### Robot state and action records
* * *
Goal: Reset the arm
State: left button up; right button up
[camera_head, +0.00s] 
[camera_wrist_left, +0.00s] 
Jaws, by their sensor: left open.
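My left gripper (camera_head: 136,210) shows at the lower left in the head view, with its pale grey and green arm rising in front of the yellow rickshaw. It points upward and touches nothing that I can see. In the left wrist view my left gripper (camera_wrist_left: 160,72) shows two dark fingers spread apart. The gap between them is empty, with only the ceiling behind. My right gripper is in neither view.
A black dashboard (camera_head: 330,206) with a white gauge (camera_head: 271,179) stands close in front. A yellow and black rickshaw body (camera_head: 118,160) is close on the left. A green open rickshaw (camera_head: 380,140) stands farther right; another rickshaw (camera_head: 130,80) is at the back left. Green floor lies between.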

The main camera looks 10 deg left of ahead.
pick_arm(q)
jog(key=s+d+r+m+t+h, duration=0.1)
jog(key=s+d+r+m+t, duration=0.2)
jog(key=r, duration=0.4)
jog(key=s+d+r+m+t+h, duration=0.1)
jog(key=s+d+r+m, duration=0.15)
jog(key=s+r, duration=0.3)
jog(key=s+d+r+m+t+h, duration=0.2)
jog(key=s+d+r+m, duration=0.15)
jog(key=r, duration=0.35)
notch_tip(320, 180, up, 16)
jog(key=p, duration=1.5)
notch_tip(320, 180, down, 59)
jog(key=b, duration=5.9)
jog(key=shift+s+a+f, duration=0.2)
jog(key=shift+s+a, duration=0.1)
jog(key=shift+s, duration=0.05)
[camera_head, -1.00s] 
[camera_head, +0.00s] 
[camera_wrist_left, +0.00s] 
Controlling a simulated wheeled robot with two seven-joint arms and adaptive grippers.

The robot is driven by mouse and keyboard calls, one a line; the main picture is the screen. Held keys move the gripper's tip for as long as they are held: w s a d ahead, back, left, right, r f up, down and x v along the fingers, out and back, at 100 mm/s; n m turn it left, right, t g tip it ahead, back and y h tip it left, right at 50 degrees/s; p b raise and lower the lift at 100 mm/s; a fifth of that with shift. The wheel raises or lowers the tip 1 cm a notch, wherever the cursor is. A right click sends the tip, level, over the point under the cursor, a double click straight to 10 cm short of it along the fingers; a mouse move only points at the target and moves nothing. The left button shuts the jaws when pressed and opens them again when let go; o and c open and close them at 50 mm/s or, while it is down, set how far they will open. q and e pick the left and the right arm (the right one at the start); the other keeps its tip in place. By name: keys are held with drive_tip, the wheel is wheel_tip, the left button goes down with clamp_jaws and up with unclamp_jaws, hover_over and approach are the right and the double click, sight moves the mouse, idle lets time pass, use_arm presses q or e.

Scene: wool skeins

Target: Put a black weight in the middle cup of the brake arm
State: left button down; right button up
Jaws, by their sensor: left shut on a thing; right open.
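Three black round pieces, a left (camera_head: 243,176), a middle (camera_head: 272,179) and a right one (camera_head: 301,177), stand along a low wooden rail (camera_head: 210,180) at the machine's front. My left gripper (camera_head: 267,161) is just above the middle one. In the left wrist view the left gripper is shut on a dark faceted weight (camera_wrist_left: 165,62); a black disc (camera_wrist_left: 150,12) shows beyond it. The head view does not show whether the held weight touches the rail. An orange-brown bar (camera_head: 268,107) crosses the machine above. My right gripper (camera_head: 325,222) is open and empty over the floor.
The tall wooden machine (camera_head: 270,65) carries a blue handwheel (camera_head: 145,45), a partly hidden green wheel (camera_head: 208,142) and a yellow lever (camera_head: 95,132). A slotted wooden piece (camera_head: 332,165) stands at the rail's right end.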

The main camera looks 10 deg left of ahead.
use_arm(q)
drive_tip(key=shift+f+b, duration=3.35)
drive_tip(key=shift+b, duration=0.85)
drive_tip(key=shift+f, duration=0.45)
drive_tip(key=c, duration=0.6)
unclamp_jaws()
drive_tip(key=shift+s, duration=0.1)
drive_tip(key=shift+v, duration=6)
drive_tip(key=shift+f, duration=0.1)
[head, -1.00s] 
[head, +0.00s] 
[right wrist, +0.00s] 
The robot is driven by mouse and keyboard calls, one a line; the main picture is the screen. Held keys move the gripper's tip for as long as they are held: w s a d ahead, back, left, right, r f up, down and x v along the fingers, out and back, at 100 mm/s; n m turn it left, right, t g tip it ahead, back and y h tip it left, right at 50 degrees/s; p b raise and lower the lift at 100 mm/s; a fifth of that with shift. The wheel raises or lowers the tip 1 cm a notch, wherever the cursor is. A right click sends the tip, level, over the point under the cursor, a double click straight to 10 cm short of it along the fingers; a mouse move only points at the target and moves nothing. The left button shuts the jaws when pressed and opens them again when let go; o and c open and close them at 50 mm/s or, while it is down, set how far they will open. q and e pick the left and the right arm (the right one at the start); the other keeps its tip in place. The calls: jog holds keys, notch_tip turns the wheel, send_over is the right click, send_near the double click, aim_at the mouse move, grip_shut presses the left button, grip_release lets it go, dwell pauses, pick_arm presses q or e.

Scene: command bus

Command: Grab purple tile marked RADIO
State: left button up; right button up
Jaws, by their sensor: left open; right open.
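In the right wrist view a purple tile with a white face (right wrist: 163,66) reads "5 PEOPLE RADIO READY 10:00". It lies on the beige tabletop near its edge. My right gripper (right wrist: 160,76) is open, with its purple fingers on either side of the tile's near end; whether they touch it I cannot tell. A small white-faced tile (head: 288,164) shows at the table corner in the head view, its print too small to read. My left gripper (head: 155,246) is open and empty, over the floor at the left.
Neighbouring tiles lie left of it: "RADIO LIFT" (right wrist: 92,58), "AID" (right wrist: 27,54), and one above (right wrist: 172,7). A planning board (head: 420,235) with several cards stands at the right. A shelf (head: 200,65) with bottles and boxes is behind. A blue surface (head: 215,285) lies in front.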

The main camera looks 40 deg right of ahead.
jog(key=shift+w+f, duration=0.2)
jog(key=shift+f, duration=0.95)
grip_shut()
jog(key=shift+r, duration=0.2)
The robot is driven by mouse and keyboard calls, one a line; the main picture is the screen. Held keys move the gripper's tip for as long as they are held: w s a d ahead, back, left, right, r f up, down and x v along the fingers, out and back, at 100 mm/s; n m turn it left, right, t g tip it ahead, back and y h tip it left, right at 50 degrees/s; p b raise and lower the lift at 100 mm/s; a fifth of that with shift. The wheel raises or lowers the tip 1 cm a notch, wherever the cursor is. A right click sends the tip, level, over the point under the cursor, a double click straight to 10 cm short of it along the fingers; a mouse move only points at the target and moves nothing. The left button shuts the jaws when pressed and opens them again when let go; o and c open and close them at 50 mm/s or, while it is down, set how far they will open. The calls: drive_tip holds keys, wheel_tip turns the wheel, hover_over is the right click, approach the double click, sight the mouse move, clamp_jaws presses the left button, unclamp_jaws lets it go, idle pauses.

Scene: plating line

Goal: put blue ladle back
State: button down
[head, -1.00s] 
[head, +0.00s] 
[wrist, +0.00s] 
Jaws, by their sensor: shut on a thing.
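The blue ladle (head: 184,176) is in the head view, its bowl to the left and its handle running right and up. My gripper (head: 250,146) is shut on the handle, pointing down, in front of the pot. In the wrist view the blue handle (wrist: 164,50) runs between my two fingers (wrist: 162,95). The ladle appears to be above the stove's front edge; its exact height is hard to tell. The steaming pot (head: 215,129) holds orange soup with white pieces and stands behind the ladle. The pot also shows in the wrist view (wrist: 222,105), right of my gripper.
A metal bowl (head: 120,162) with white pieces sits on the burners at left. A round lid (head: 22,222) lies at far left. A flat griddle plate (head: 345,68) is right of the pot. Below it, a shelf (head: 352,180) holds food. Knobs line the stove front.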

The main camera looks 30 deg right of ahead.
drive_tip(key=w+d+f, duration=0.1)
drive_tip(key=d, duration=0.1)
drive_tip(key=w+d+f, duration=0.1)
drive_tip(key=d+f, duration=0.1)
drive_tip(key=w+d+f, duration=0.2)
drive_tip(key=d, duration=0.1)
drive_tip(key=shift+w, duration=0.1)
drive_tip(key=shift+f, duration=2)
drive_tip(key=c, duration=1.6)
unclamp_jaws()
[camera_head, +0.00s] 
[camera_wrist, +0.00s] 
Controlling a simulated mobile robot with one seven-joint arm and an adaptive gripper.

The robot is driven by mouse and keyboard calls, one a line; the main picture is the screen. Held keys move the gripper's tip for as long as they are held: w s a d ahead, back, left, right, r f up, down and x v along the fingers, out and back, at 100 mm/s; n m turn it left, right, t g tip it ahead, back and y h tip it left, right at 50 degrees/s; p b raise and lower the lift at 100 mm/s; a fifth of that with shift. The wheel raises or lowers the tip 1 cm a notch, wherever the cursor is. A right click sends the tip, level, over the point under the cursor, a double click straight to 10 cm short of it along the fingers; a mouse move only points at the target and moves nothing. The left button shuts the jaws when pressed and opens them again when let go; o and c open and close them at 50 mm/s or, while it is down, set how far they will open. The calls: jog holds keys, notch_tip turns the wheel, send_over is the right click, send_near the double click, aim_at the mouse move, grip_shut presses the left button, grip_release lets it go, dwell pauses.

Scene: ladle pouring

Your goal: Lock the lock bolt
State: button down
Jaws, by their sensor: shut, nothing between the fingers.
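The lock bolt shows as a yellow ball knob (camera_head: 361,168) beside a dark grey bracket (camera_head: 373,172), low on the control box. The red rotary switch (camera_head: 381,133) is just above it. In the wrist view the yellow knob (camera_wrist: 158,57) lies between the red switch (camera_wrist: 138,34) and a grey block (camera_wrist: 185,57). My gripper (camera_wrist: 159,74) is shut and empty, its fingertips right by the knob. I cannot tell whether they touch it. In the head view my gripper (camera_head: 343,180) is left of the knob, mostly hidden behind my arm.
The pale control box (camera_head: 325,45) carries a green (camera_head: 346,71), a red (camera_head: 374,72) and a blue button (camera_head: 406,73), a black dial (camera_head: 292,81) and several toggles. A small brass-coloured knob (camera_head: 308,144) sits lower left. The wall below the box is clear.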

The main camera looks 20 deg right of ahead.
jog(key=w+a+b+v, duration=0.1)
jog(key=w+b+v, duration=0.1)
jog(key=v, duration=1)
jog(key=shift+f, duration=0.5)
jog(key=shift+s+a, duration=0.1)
* * *
### Written task
Make a list of all lines in the data that contain "Controlling".

### Task answer
Controlling a simulated wheeled robot with two seven-joint arms and adaptive grippers.
Controlling a simulated mobile robot with one seven-joint arm and an adaptive gripper.

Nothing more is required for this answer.